Ce qui laisse croire que la composition du gouvernement n’est pas terminée. L’entrée de Nina Walett Intallou, cadre de la CMA et celle de Mohamed El Moctar, leader du MAA Tabankhore (Plateforme) dans le gouvernement est sans doute une mesure de confiance conforme à l’accord pour la paix et la réconciliation au Mali issu du processus d’Alger. Cependant avec le ton donné par la CMA qui dénonce le choix par Bamako du membre devant siéger au gouvernement, Nina Wallet Intalou va-t-elle jeter l’éponge ou d’autres membres des groupes armés vont-ils la rejoindre au gouvernement.

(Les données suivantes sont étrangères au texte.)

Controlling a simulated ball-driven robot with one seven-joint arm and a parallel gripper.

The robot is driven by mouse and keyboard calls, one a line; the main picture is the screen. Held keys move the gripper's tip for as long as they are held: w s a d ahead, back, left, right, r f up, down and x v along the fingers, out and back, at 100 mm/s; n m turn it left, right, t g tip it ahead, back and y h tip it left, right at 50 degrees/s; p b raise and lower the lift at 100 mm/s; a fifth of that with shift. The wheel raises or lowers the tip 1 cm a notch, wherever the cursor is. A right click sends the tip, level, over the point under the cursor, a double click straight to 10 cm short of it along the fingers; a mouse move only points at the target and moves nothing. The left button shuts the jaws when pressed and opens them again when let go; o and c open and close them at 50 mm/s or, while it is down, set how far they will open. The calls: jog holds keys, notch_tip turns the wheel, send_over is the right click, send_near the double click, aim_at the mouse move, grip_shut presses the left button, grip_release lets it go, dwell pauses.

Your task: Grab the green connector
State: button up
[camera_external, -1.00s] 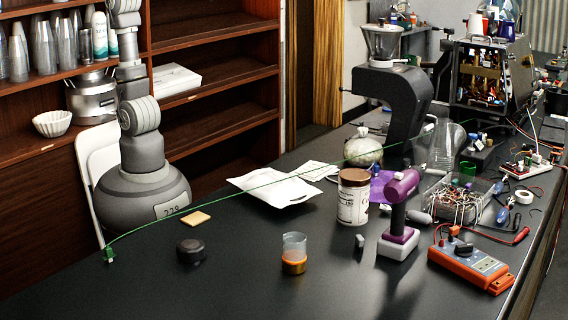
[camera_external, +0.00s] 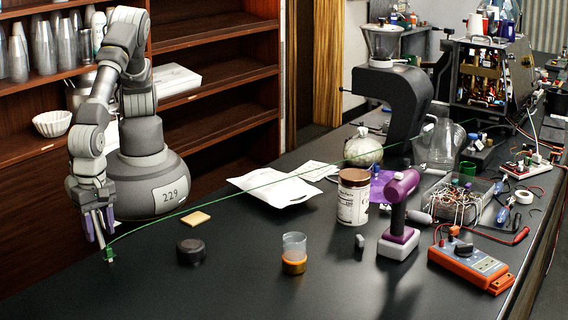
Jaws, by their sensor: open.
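The green connector (camera_external: 109,255) is a small green block at the left front edge of the black table. A thin green cable (camera_external: 250,181) runs from it across the table toward the opened brewer at the back right. My gripper (camera_external: 96,236) is open, pointing down, just above and to the left of the connector. Its fingers look purple-grey. It appears empty, and I cannot tell exactly how far its tips are from the connector.
A jar (camera_external: 353,197), purple drill-like tool (camera_external: 400,215) and orange multimeter (camera_external: 470,265) stand to the right. The front left table is clear.

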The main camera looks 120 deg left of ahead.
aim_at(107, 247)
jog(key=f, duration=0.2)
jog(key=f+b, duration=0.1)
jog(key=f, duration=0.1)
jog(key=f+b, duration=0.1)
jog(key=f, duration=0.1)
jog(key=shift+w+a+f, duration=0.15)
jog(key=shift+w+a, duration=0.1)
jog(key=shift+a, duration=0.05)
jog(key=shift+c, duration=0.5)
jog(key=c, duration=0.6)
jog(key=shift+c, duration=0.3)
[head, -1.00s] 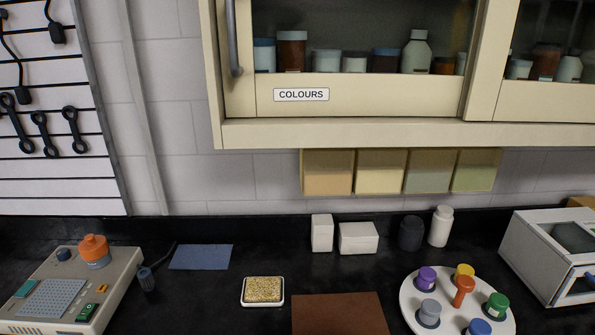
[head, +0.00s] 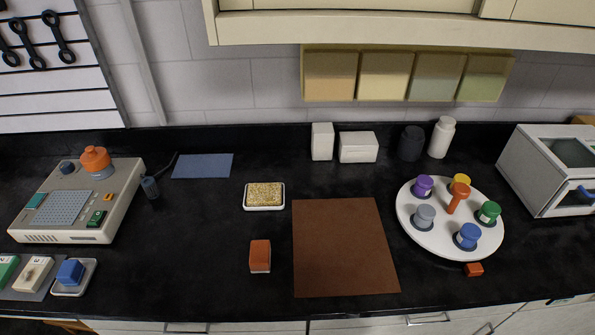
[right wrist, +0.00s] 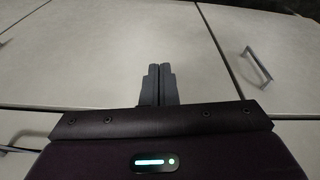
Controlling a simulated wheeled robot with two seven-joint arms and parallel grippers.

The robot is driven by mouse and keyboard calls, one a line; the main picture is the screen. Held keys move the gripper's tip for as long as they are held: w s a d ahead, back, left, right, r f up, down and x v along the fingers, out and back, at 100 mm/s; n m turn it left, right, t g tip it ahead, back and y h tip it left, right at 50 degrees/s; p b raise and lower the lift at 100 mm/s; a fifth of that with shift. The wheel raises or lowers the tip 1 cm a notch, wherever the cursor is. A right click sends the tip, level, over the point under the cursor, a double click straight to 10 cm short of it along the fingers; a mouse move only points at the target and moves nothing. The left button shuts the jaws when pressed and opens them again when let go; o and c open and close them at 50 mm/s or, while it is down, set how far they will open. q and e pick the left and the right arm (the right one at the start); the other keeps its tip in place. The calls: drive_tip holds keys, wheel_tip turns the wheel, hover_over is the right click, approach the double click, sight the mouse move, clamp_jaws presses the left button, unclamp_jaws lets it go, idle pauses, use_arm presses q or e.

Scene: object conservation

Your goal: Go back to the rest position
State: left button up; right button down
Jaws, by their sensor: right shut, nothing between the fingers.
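My right gripper (right wrist: 158,85) shows in the right wrist view. Its two dark fingers are together with nothing between them. It points at pale cabinet fronts and touches no object that I can see. Neither gripper shows in the head view, and my left gripper is in no view.
The black counter holds a brown mat (head: 345,245), a round white tray (head: 440,243) with several coloured bottles, an orange block (head: 260,255), a sponge dish (head: 264,206), a beige device (head: 122,208) and a white box oven (head: 530,185). Cabinet doors (right wrist: 85,60) with a handle (right wrist: 257,65) lie below.

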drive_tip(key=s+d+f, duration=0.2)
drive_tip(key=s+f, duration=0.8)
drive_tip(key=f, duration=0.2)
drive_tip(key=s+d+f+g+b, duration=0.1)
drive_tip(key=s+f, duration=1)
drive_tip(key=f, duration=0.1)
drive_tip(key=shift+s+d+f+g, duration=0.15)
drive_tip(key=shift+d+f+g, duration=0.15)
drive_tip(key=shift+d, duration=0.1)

Comme ce fut le cas lors de la composition de la Commission justice vérité réconciliation ou d’une douzaine de membres, à la suite d’une première composition à l’emporte pièce, on s’est retrouvé à plus de 25 membres. Suivant ce même scenario, les groupes armés ont toutes les chances d’envoyer d’autres membres au gouvernement, cette fois-ci désignés par les groupes armés. Le président IBK risque de payer la rançon de la précipitation, de la gestion partielle et de l’absence de concertations nationales dans le traitement des dossiers de la Nation.
Rien de nouveau sous le soleil, pourrait-on dire, le pouvoir actuel étant passé pour maître dans l’art des remaniements, réajustements et réaménagements gouvernementaux. En 34 mois de règne à Koulouba, IBK en est ainsi, à son cinquième gouvernement avec trois Premier ministres. L’actuel Premier ministre Modibo Kéita est à son troisième attelage, sans qu’un seul puisse montrer des signes de satisfaction face aux nombreuses préoccupations des Maliens. Pour les observateurs politiques avisés, on est en présence d’une instabilité politique sans précédent.
Record de l’instabilité
Pendant 34 mois, les Maliens ont assisté au tâtonnement, à l’improvisation, à la corruption et à la gabegie financière jamais égalée. Les maliens sont toujours dans l’expectative même après la signature de l’accord de paix : plus de 400 morts. De nombreuses familles sont devenues orphelines, d’autres disloquées. Le peuple continue de vivre dans le désarroi et l’avenir est incertain.
Ce nouveau gouvernement, le cinquième d’Ibrahim Boubacar Kéita et le troisième de Modibo Kéita insuffle-t-il l’espoir pour une paix durable ? Est-il en mesure de faire face aux tâches qui l’attendent ? Il n’est plus question, et les Maliens sont alertes là-dessus, de jouer à la tortue ou de tourner en rond.
IBK n’a plus le choix, il faut un renouveau de l’action gouvernementale, et son ancrage dans la mise en œuvre d’une feuille de route claire de la vision du président de la république. A cet effet le nouveau gouvernement devrait être en mesure de prendre le taureau par les cornes pour redorer enfin le blason du président de la république et donner un sens à son élection à la magistrature suprême avec 77% des suffrages exprimés en sa faveur. Pour cela les Maliens attendaient un gouvernement plus robuste, plus puissant par sa force de frappe, sa cohésion et la caution de crédibilité tirées des nécessaires concertations préalables des composantes de la nation. La montagne des attentes a accouché d’une souris, ouvrant d’autres fronts dans le processus de paix. A suivre.